How Will We Know Whether My Predictions Are Correct?

The first and most significant indication of whether my predictions are correct will occur next month, when Molinero announces his proposed budget. The second and probably less significant indication will be when the County Legislature approves the budget, possibly with modifications, in December. But the final word will not be out until January, when the 2013 tax rate pamphlet is released by the RPTSA, possibly with slight adjustments as described here. It is these tax rates that are used to generate property tax bills. Ultimately, it is the property tax bills that define how steeply taxpayers are being taxed.

I Hope I'm Wrong

It would be great if my predictions turn out to be wrong. Property taxpayers have been suffering more every year since the meltdown, and of course not just from Dutchess County Government taxes. Only time will tell whether my prediction of Dutchess County's 2013 tax rate of $3.38 turns out to be low-ball.

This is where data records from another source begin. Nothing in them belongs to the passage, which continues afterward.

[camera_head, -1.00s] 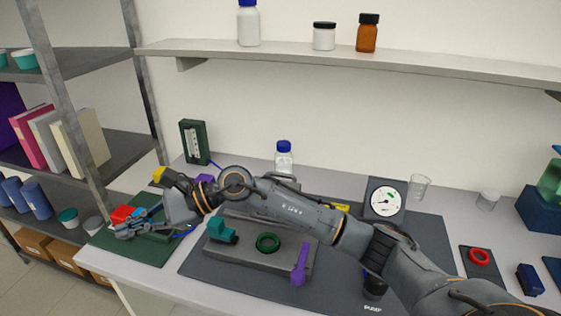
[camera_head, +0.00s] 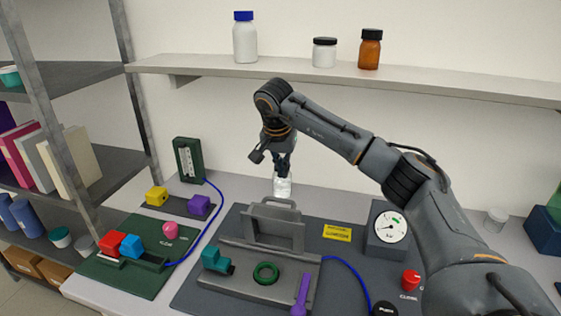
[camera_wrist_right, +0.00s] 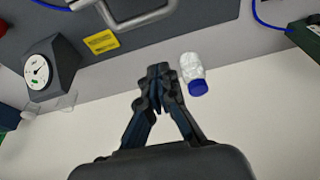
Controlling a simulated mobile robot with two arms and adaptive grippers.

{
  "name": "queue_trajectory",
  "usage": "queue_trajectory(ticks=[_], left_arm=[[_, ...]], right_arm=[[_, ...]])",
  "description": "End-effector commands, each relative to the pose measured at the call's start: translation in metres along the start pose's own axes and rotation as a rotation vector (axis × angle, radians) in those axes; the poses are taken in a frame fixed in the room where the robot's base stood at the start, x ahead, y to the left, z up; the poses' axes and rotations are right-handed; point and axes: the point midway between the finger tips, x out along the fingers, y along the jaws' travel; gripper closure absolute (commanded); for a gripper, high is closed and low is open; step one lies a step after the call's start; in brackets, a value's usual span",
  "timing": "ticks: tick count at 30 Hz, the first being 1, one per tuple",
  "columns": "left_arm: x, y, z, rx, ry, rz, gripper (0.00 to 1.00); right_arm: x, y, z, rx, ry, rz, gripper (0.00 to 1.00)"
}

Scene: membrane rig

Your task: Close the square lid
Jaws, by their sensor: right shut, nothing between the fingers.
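The square lid (camera_head: 262,232) is a grey plate with a bar handle (camera_head: 276,203). It stands raised at the back of a grey base (camera_head: 240,281), which is open on top. A green ring (camera_head: 266,273) lies on the base. In the right wrist view, the lid's handle (camera_wrist_right: 140,18) shows at the top, apart from the fingers. My right gripper (camera_head: 282,172) points down behind and above the lid, close to the clear bottle. It is shut and empty; its fingertips (camera_wrist_right: 158,72) meet in the wrist view. My left gripper is out of view.
A teal clamp (camera_head: 216,261) and a purple lever (camera_head: 302,294) flank the ring. A dial gauge (camera_head: 389,229) stands right of the lid. A clear bottle (camera_head: 283,187) stands behind the lid. Red (camera_head: 111,243) and blue (camera_head: 131,246) blocks sit on the green mat (camera_head: 118,276).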

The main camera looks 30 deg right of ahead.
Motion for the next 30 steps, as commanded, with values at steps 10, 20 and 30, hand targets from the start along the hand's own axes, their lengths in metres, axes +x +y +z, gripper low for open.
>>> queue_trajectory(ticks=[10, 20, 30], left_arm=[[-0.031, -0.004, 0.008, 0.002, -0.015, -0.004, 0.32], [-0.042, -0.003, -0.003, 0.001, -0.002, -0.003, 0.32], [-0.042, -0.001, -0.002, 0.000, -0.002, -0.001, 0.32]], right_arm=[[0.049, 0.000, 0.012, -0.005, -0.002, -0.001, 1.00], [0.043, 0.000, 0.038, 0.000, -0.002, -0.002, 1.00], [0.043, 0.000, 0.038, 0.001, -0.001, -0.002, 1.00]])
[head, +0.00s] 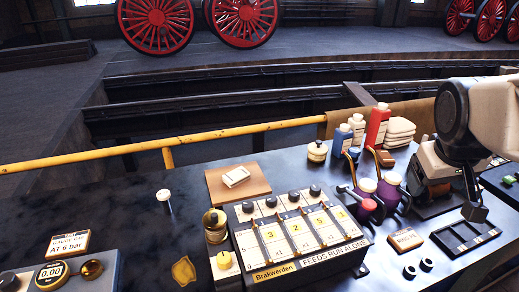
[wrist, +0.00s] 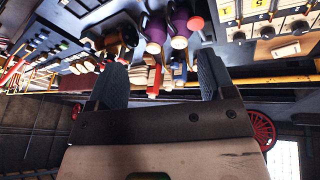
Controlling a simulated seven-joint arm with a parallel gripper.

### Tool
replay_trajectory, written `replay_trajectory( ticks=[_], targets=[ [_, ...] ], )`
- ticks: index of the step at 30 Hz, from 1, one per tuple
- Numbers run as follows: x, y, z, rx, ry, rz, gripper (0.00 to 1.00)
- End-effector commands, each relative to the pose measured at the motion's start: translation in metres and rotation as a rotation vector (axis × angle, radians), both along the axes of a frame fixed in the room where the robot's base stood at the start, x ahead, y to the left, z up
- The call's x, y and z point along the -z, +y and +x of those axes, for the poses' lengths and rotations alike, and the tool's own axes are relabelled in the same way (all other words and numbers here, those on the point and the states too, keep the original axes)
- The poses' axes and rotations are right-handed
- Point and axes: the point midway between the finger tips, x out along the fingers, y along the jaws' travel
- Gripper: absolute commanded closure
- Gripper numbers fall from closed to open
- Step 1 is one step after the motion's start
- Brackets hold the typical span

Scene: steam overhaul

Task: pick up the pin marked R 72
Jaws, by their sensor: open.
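No marking R 72 can be read in either view, so I cannot tell which thing is that pin. A dark slotted tray (head: 465,237) lies on the bench at the right; whether its slots hold pins is too small to tell. Two small dark round pieces (head: 418,267) lie left of the tray, with a lettered tag (head: 405,240) behind them. My gripper (head: 474,212) hangs above the tray at the right. In the wrist view my gripper (wrist: 160,82) has its two dark fingers wide apart, with nothing held between them.
A lever panel (head: 300,235) with numbered strips fills the front middle. Bottles and a red container (head: 377,125) stand at the back. A yellow rail (head: 230,130) runs behind the bench. The left bench surface is mostly clear.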

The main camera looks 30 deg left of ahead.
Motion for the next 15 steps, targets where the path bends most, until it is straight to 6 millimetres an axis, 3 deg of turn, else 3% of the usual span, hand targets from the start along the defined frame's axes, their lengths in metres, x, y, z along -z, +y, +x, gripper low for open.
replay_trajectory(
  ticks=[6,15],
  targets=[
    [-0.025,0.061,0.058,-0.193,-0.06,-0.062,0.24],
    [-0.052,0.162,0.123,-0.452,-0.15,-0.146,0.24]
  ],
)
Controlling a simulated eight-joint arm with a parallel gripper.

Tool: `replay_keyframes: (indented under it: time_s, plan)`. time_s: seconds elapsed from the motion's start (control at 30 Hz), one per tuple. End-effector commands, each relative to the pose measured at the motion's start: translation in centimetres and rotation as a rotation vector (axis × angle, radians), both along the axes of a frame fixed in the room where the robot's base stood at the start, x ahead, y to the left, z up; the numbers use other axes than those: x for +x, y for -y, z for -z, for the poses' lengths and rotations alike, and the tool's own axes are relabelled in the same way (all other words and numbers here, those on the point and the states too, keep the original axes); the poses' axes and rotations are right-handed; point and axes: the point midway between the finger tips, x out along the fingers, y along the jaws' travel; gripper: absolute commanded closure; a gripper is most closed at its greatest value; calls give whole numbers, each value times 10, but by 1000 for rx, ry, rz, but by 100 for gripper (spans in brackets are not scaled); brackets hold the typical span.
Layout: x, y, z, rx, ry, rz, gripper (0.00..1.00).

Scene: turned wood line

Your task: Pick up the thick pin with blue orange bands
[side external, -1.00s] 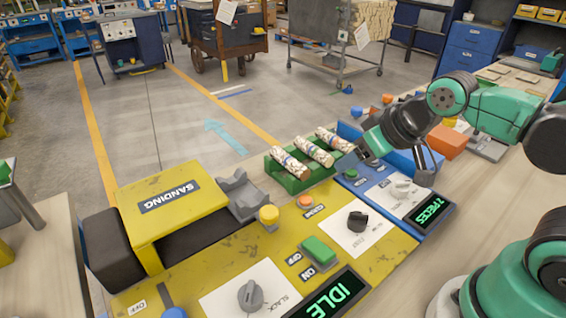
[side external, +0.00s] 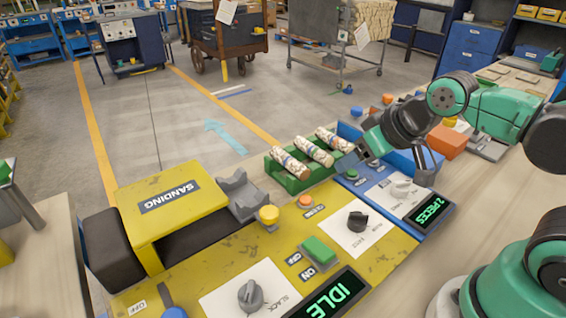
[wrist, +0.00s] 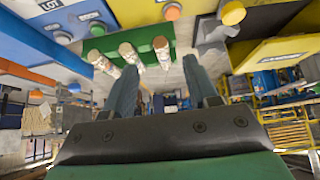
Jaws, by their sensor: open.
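Three pale wooden pins with coloured bands lie side by side in a green rack (side external: 290,184). They are the left pin (side external: 290,163), the middle pin (side external: 314,151) and the right pin (side external: 333,140). Bluish and orange-brown marks show on them, but the bands are too small to tell which pin is blue and orange. In the wrist view the pins show end-on: one (wrist: 162,52) close ahead of the fingers, two (wrist: 130,54) (wrist: 104,64) further left. My gripper (side external: 388,165) is open and empty, right of the rack and apart from the pins.
The yellow sanding station (side external: 180,195) with a grey cradle (side external: 240,192) stands left of the rack. A blue control panel (side external: 395,188) lies below my gripper, and an orange block (side external: 446,142) sits behind it.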

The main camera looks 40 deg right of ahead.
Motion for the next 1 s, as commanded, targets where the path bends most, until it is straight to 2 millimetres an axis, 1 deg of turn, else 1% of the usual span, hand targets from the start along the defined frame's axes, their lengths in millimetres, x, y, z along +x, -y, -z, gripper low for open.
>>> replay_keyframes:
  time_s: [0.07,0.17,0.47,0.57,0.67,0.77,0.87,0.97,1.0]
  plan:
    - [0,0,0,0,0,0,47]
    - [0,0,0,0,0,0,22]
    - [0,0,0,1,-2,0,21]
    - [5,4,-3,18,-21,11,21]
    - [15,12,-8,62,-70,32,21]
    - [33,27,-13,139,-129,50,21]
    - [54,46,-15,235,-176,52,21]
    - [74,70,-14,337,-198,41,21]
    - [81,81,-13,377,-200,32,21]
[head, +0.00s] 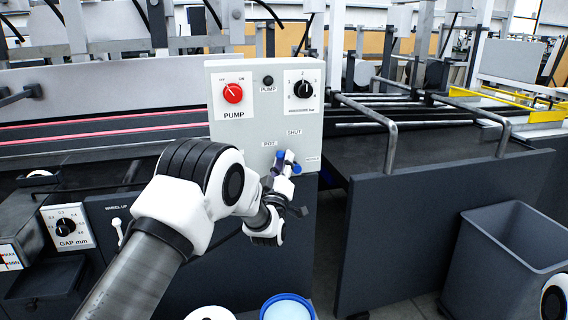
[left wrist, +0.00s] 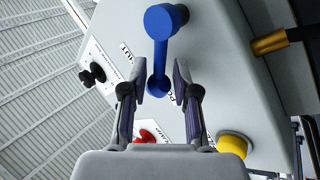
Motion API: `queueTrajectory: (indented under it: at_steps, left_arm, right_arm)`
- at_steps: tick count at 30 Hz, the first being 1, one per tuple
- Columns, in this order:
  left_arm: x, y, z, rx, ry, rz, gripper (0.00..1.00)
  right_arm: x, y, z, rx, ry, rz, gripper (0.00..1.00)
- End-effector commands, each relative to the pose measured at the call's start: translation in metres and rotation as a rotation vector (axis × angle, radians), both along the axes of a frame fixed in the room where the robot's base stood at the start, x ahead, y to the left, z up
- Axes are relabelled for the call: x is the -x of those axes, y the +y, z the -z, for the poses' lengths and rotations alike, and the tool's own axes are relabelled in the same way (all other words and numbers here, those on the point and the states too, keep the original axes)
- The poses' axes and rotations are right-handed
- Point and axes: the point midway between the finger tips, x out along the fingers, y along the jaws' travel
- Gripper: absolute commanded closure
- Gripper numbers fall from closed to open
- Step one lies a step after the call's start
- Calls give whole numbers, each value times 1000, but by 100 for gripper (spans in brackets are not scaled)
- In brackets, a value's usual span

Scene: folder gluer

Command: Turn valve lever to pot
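The blue valve lever (head: 280,155) is on the front of the light grey control box, below the POT label (head: 270,143) and the SHUT label (head: 294,132). My left gripper (head: 285,182) is in front of it and partly hides it, so its exact angle is hard to read there. In the left wrist view the lever (left wrist: 160,50) is a blue bar with a thick round end at the top and a smaller end lower down. My left gripper (left wrist: 160,82) is open there, its fingers on either side of the lower end, with gaps visible. My right gripper is not in view.
The control box (head: 225,130) also carries a red PUMP knob (head: 233,93) and a black selector knob (head: 303,89). A dark panel with metal rails (head: 390,140) stands to the right, with a grey bin (head: 480,265) beside it. A blue-rimmed pot (head: 287,308) is below.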

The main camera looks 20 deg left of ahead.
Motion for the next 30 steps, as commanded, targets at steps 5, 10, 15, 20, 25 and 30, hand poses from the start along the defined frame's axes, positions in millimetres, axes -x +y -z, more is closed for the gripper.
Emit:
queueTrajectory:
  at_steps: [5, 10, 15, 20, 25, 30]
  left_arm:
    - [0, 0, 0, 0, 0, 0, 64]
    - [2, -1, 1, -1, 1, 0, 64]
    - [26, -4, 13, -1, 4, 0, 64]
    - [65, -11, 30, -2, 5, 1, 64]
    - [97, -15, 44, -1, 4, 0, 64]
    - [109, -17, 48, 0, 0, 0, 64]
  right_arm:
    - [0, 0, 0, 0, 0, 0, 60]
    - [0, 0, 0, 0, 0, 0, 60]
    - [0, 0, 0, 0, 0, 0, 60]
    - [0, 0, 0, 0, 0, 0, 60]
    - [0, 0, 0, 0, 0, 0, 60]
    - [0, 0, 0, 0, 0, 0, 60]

UPDATE 10/6/2012 — Budget May Exceed 2% Tax Cap

Just a day after publication of this post, it already looks like my caution that my predictions might be wrong may be unwarranted. A front page story in yesterday's Poughkeepsie Journal describes Molinaro's intent to replenish  the County's rainy-day fund. The story quotes Dutchess County Legislative Chairman Robert Rolison as saying that Molinaro's plan would probably require exceeding the State's 2 percent tax cap. Nevertheless, Rolison signaled his intent to support such an increase. As I see it, the stage is already being set to increase the County's 2013 tax levy by at least 2 percent over 2012. Even at just 2 percent, the 2013 tax rate would be $3.45, a 6.1 percent increase over 2012. Such a result would easily confirm my predictions.

1 comment:

  1. the cry is rising teacher and administrative salaries and benefits. Only 5% of the actual school budget goes towards the kids. federal mandates counties keep adopting aren't helping the situation and only exacerbating the problem.